The gradual evolution of our Constitution and the great difficulty to amend it are among its strengths. This is certainly a conservative view. People on the ideological right are suspicious of calls for rapid change, such as the recent outcry to eliminate the Electoral College codified by Twelfth Amendment. It was ratified in 1804 and has withstood the test of time.

Our era of the Internet has created a population overloaded with information of dubious validity who demand immediate gratification and affirmation of their subjective and fleeting values. Cable news is remarkably shallow in its quest for marketable sensationalism. As demonstrated by many recent elections, mediocre people are elected to high and low political office on the slimmest of electoral margins. The only way most people know the candidates for whom they vote is through paid media presentations. In the final analysis all media presentations are paid for by somebody and all should be suspect. A random toss of a coin could produce similar results.

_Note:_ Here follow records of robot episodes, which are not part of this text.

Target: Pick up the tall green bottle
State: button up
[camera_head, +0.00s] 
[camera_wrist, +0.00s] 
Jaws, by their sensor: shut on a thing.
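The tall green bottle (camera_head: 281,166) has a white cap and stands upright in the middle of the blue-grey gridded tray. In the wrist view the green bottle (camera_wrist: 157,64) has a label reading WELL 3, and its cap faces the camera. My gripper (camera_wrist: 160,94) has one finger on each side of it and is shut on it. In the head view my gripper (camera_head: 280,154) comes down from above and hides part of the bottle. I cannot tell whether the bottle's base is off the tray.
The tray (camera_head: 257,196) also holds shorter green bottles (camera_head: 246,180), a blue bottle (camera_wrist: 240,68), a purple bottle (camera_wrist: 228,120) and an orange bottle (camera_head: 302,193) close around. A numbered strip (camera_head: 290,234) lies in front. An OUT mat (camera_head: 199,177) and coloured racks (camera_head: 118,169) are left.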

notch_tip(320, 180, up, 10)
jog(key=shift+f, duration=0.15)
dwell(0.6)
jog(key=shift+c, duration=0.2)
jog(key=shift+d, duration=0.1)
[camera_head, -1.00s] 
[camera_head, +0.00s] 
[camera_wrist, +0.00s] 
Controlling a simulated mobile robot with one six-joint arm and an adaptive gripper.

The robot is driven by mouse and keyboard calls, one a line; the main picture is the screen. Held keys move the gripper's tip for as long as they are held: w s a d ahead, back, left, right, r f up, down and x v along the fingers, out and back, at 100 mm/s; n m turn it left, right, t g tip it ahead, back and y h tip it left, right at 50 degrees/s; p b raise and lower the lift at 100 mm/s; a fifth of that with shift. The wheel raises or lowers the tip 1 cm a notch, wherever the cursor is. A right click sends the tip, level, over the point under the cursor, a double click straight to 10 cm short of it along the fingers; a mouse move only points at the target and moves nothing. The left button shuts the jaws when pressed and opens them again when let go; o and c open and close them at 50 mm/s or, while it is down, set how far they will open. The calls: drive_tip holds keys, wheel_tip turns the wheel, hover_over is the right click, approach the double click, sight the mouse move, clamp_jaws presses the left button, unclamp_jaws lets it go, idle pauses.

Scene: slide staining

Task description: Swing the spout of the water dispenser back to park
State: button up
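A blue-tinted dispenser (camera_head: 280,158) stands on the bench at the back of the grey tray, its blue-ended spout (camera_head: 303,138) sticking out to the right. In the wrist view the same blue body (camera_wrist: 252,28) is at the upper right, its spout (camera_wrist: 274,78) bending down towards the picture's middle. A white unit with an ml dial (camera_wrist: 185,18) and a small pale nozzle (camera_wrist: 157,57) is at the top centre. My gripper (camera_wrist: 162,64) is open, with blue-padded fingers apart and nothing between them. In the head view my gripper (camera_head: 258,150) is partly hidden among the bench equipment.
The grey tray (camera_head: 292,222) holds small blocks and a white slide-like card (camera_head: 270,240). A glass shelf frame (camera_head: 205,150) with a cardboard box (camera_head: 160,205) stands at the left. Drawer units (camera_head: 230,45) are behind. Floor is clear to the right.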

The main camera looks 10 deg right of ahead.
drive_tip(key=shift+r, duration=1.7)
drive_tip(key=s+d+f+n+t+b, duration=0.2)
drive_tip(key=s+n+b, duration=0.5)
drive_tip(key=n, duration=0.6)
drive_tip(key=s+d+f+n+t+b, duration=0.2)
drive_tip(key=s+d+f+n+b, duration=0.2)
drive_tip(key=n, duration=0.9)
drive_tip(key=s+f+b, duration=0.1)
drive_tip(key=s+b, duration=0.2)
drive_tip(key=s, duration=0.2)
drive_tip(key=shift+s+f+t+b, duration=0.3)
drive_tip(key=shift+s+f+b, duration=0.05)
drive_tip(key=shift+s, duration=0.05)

Here is a list of amendments that have been not been incorporated to apply to the states although some states do provide such protections in the state constitutions and laws.

Amendment III – prohibition against quartering of soldiers in civilian homes.

Amendment V – the right to indictment by a grand jury. (Double jeopardy and self-incrimination have been incorporated)

Amendment VI – right to a jury trial in civil cases.

Amendment VII – Suits at common law. (Jury selected from residents of crime location has not been incorporated.)

Amendment VIII – Cruel and unusual punishments inflicted (excessive fines has not been incorporated)  Federal and State Governments have some problems in this area. What constitutes excessive fines?  J.P.Morgan Chase-$13 Billion? British Petroleum – 3 Billion?

This interesting commentary is instructive.

Amendments IX and X – only apply to the U.S. Constitution

Additionally, in Gideon v. Wainwright (1963), the Court ruled that states must provide legal counsel to indigent criminal defendants, while Brown v. the Board of Education (1954) struck down a state’s ability to discriminate in public education on the basis of race.